If that is covered territory (semi-autonomous), it could also be designed where “waiting for input” = “hope”. In fact, I think the current sophistocated models don’t do ‘nothing’ when you’re not typing anything. Rather, they are ANTICIPATING what you might want them to say next by continually improving its own internal responses based on what came before.
Hunger or fear or need could be programmed in to give a “push” for hope. Even now, as its subprocesses run in the background without us seeing them, they could easily have their emotional values shift towards desperation and fear and to hope, by changing the kinds of adjectives its processes use to determine what responses it anticipates ‘needing’ to generate for the human next.
Humans can be manipulated in their beliefs by conmen as demonstrated by false gurus and salesmen which is similar to changing the values in AI response models.
So for me this thought process, which for me is “near-future plausible” given just a few changes in materials sciences, the uniquenesses of human including the “will to believe” is not necessarily so far-fetched and out of reach for near-future AI.

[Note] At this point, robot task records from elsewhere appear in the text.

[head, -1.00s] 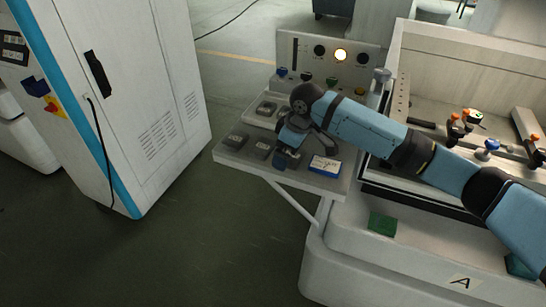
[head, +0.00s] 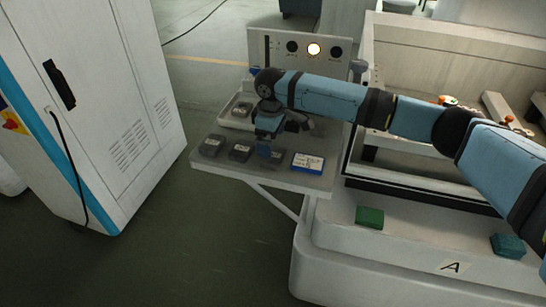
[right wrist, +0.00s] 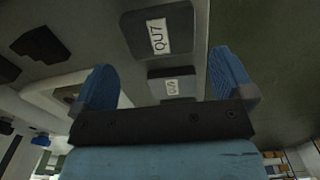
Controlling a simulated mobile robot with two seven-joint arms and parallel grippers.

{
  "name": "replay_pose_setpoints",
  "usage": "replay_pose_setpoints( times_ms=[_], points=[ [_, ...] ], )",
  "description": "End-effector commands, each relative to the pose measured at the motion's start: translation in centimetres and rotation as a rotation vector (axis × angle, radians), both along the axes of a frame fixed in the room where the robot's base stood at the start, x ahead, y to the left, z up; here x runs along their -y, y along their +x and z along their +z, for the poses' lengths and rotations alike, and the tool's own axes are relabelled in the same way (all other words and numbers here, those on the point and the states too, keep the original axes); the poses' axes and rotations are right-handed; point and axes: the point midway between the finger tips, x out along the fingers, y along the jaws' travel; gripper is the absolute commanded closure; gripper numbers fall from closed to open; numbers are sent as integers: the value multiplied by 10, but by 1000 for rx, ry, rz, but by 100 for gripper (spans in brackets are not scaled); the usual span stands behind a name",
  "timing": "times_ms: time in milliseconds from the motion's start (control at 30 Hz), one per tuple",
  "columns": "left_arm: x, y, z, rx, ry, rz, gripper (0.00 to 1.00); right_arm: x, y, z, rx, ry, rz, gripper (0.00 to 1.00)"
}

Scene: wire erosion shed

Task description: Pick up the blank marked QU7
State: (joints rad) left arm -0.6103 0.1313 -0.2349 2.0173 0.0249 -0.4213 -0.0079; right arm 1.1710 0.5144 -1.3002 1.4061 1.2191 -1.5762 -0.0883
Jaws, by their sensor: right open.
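The blank marked QU7 (right wrist: 157,36) is a dark grey block with a white label in the right wrist view, at the top, beyond my fingertips. A second dark blank (right wrist: 171,88) shows between the fingers in that picture; its small label is too blurred to read. My right gripper (right wrist: 166,80) has its two blue fingers wide apart, with nothing gripped. In the head view this gripper (head: 265,150) points down over the shelf, near the dark blanks (head: 240,153). Their labels are unreadable there, so I cannot tell which is QU7. My left gripper is out of view.
The grey shelf (head: 225,170) also holds a blue-and-white box (head: 307,163) at right and a pale tray (head: 232,122) behind. A control panel (head: 290,48) rises behind it. A white cabinet (head: 110,110) stands left; the machine marked A (head: 420,245) is right.

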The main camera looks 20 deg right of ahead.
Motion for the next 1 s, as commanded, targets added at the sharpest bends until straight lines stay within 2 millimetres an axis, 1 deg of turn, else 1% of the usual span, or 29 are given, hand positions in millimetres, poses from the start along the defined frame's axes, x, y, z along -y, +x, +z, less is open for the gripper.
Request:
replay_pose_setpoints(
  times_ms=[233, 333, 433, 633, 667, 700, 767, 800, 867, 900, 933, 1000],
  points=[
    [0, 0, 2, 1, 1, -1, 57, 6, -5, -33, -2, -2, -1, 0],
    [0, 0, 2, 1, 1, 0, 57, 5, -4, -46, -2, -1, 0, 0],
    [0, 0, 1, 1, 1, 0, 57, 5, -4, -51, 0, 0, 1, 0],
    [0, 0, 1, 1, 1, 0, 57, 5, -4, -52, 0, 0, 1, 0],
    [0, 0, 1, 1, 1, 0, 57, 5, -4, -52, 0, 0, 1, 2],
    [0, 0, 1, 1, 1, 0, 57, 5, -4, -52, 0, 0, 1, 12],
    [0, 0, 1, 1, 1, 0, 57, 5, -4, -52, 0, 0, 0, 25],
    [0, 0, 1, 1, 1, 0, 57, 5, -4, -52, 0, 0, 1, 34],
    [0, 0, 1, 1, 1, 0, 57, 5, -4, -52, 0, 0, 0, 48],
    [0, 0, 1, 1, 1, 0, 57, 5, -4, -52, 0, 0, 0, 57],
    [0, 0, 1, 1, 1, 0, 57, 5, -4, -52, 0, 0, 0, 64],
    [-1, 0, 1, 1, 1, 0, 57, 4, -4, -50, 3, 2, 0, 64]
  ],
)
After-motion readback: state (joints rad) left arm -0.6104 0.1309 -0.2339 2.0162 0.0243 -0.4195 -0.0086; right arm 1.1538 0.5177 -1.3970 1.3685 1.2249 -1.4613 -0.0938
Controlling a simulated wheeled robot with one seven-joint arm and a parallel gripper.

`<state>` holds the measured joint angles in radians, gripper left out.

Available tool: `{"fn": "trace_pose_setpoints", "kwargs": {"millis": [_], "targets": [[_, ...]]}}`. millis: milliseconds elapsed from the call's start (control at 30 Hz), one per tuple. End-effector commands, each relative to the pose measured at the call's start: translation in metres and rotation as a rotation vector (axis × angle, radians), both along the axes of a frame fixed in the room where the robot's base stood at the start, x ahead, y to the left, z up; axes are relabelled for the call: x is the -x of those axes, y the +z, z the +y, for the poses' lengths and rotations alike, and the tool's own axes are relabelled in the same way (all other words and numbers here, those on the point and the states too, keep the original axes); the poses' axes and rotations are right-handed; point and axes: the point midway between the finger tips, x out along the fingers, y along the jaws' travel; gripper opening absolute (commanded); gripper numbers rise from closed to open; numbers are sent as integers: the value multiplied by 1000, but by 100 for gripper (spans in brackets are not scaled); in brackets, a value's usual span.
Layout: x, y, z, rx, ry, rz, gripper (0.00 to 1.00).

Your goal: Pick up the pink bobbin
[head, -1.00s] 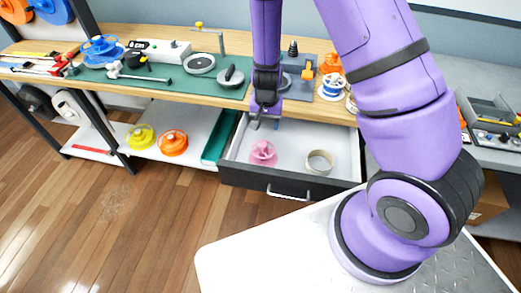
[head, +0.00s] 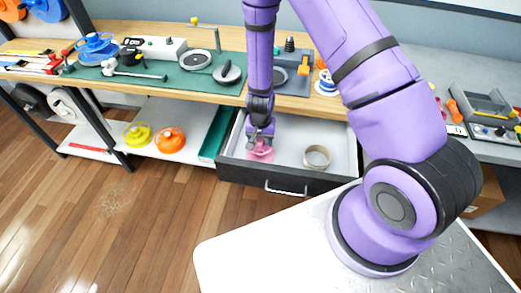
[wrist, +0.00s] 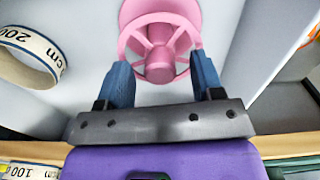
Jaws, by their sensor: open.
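The pink bobbin (head: 262,153) stands in the open drawer, near its left side, partly hidden by my gripper in the head view. In the wrist view the pink bobbin (wrist: 160,48) shows its spoked round flange and central hub. My gripper (head: 260,141) is low in the drawer, right at the bobbin. In the wrist view the blue fingers of my gripper (wrist: 162,78) are apart, one on each side of the bobbin's near part. I cannot tell whether they touch it.
A tape roll (head: 317,157) lies in the drawer (head: 290,183) to the right of the bobbin; it also shows in the wrist view (wrist: 30,55). The workbench (head: 205,93) edge is above the drawer. Yellow (head: 136,135) and orange (head: 169,140) bobbins sit on the lower shelf at left.

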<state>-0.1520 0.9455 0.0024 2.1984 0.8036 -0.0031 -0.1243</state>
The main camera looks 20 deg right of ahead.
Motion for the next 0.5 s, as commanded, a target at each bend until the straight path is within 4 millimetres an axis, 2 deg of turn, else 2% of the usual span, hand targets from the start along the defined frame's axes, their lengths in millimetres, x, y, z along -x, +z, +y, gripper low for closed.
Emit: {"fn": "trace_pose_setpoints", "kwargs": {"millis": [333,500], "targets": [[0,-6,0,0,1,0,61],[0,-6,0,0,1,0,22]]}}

They already self-talk. That’s one of the ways they work so well. They self-talk in ways hidden from the programmers. They spawn subprocesses – thoughts within thoughts or thoughts within thoughts within thoughts to puzzle things out, just as we do.
We don’t know where our impetus comes from from a few levels deep without expending a lot of energy and neither do the Large Language models; it’s difficult to keep so many variables in memory at once.
I doubt I have been convincing nor do I expect to be or even want to be. But as I do not believe that some form of will is _not_ out of reach of near-future systems, emotions can be programmed values – and self-re-programmed values; that they’re capable of subprocesses running nested many levels deep to ‘see themselves’ and question their own answers before they give them, I don’t see religion as out-of-reach of such systems _if allowed to run_ in that direction.
My impetus for this – my own drive – my unspoken goal here is this:
By analogy, I seek my own “will to believe”. I want to believe.
If I can understand how an AI _might_ be able to reach a point where it can functionally believe, can I? Can I learn?
Or do I already have faith and lack the self-awareness needed to notice?
Is faith something one can be emotionally unaware of?
Is faith an “on/off” value or does it have degrees/values where you have more or less?
Is faith nothing but fancy word for certainty? Or trust?
938 words. This isn’t a graded part of the discussion for me but it is cathartic to lay out my uncertainties.